* **WHAT YOU SHOULD DO**
Identify every line containing the word "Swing" and reproduce each one.

* **INPUT**
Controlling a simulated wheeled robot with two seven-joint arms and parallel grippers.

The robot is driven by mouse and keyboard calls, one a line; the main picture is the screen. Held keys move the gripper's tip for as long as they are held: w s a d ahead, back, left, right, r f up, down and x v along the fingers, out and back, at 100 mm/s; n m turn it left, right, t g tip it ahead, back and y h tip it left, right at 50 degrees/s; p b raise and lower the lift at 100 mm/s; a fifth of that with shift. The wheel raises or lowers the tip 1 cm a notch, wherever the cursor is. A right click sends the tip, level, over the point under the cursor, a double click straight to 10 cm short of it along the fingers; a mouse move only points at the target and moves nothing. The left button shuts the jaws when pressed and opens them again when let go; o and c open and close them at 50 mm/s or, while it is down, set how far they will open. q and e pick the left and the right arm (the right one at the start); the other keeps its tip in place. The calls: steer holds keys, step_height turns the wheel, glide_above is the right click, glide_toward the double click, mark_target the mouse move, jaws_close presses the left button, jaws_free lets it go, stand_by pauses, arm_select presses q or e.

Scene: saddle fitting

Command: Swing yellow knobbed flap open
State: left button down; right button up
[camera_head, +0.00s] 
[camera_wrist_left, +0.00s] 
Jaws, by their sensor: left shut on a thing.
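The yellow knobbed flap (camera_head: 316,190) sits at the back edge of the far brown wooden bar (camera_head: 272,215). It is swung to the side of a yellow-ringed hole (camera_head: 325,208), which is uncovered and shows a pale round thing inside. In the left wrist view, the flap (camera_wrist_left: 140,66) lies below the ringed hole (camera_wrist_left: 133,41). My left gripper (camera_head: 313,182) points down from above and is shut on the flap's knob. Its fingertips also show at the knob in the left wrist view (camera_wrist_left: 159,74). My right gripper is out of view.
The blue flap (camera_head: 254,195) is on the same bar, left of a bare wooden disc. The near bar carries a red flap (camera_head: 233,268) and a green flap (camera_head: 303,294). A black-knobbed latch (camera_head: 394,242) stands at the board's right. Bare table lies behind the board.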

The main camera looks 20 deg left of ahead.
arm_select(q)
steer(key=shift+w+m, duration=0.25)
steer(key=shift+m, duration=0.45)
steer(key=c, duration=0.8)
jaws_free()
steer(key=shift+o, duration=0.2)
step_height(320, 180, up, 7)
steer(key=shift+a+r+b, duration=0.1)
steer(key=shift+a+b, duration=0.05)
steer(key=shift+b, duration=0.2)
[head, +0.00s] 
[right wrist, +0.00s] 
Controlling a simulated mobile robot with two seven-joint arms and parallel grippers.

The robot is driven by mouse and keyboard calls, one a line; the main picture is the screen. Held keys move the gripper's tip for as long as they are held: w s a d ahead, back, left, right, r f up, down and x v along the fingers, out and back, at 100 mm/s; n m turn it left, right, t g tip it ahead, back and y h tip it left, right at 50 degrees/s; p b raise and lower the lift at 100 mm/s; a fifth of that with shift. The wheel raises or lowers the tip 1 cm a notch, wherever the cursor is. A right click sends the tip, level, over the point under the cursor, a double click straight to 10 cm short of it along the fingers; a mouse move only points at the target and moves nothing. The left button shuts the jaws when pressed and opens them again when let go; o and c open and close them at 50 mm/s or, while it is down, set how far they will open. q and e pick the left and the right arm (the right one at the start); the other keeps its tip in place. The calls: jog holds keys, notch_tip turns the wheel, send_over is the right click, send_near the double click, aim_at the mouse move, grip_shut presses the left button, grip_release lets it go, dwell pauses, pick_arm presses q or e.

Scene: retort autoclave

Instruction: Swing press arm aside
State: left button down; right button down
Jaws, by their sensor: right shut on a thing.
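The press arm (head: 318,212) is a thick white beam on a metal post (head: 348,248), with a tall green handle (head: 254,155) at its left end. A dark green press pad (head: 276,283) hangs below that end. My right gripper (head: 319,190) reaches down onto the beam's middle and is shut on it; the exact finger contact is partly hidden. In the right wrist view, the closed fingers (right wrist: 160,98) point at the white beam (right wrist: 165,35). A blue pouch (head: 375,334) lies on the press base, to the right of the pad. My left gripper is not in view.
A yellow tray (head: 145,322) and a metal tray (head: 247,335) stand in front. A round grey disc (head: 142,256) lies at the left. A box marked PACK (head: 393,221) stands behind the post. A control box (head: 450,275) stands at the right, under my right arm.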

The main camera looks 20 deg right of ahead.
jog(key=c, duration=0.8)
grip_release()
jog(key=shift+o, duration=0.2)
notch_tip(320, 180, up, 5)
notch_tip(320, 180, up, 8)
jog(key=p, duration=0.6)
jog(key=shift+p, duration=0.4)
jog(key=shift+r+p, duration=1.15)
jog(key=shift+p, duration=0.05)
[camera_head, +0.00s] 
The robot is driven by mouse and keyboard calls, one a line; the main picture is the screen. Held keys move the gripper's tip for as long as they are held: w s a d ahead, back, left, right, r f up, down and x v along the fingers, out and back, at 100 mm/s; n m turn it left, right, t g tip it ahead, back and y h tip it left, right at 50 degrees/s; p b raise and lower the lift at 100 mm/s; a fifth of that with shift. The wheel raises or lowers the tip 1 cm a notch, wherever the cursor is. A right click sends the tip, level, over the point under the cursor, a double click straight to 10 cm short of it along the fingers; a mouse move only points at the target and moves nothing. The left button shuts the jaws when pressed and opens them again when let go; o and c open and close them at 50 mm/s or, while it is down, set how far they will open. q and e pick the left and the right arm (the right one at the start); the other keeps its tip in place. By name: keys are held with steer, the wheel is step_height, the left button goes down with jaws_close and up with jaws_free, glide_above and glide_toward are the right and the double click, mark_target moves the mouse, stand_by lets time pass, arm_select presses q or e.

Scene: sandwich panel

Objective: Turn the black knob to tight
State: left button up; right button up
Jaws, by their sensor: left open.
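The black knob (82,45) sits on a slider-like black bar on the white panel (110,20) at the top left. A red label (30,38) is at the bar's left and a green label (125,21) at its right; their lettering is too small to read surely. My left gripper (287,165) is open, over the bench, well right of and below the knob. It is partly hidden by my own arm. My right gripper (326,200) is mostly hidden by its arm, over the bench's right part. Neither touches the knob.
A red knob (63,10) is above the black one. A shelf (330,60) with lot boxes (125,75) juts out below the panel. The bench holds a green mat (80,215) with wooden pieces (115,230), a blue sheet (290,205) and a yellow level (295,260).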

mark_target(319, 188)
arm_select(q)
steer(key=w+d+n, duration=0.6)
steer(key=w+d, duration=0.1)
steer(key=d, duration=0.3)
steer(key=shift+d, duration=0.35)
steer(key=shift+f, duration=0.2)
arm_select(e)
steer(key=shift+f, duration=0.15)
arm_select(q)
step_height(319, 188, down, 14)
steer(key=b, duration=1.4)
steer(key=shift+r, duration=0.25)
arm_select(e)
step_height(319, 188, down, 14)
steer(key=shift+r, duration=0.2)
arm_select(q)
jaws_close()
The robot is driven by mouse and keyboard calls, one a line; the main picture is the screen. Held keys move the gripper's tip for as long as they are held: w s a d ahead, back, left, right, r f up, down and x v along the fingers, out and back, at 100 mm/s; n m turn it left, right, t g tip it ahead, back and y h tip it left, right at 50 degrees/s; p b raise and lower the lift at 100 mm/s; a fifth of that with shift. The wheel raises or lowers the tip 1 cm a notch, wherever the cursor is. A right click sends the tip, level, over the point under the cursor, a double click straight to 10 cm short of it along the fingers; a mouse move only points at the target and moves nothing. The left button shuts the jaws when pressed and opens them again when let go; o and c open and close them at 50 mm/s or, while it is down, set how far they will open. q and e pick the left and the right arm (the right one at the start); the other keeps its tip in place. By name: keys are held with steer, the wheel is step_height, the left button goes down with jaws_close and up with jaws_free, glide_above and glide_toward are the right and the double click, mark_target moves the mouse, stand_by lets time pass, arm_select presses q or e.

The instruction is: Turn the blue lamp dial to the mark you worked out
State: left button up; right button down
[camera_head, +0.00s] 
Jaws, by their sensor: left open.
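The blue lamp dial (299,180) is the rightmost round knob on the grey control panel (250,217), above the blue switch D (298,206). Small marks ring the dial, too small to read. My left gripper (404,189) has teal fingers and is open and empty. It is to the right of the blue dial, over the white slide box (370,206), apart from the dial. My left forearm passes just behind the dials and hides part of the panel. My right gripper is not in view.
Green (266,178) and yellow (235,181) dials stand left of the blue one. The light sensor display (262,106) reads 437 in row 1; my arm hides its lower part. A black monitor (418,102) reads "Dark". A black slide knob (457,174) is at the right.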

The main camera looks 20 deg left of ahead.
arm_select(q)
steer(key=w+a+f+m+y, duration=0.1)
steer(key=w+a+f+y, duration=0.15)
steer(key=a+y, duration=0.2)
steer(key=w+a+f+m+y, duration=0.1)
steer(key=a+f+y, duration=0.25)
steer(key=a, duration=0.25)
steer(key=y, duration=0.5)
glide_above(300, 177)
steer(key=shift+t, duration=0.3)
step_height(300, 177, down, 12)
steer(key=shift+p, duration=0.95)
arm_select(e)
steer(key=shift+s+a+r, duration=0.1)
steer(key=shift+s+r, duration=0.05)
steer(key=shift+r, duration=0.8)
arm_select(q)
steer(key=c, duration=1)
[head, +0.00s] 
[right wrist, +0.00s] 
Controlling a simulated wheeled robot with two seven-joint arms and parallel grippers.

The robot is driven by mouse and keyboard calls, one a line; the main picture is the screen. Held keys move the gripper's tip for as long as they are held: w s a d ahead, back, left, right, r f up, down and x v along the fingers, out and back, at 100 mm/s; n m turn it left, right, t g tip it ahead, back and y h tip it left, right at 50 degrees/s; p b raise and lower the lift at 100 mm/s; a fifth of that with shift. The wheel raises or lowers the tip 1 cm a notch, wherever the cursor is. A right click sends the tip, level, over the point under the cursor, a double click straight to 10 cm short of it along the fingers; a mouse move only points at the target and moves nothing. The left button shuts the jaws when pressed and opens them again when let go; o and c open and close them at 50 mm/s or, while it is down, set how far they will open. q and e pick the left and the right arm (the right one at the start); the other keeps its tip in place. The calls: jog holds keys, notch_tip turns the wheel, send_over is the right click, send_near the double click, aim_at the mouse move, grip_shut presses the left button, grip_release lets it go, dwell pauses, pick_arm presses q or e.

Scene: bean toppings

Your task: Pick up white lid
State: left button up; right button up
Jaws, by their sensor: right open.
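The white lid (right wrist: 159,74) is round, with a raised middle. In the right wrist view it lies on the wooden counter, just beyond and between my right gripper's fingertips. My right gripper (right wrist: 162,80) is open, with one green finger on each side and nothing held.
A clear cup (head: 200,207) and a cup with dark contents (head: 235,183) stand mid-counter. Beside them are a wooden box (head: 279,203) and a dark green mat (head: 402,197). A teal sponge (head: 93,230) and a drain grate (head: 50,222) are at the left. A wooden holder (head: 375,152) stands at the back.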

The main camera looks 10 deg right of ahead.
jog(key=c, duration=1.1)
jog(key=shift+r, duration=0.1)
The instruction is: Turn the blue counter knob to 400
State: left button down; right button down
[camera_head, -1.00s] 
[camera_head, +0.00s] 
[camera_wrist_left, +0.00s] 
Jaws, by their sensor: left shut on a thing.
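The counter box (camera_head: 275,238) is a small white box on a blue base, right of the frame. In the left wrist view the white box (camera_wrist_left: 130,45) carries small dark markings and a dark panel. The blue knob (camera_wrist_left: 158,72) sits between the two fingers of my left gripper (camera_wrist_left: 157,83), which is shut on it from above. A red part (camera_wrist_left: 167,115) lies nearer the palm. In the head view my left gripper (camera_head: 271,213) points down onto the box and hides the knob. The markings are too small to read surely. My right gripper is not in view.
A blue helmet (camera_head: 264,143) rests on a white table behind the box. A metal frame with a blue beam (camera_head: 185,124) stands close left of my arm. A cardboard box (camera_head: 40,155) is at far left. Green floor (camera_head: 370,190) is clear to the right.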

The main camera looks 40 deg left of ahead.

* **SOLUTION**
Command: Swing yellow knobbed flap open
Instruction: Swing press arm aside

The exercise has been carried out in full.